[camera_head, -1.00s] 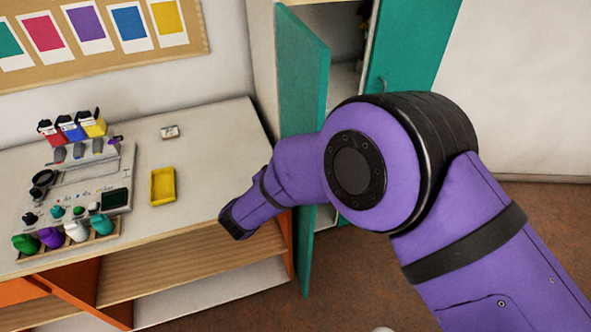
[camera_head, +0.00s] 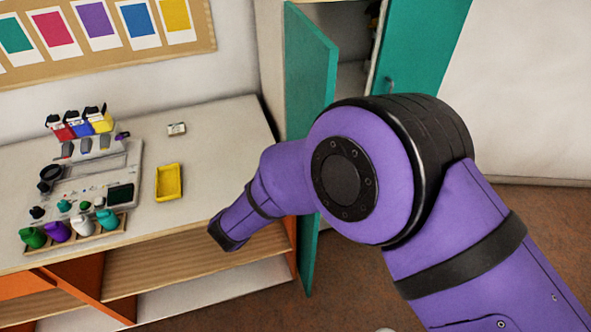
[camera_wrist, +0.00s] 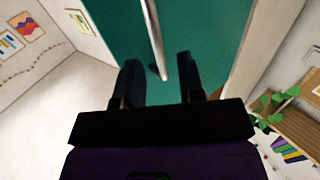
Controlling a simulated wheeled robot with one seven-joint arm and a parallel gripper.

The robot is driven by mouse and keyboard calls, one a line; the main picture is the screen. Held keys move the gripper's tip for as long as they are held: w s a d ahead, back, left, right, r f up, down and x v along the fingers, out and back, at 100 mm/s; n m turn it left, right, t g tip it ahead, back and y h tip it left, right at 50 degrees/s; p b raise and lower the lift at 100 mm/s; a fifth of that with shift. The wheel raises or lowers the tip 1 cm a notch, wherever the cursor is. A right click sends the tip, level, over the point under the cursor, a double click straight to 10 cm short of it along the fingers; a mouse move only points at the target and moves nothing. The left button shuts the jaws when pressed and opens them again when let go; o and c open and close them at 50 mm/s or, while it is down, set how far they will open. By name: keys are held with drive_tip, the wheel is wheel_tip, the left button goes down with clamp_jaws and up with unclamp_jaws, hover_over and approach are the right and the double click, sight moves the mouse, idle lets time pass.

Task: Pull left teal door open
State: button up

What you have to do ▸
What lines above run from the one with "[camera_wrist, +0.00s]" to the one with "Controlling a simulated"? Give them again exactly, ends included, and leave the pictures out.

Exercise output ▸
[camera_wrist, +0.00s] 
Controlling a simulated wheeled robot with one seven-joint arm and a parallel gripper.

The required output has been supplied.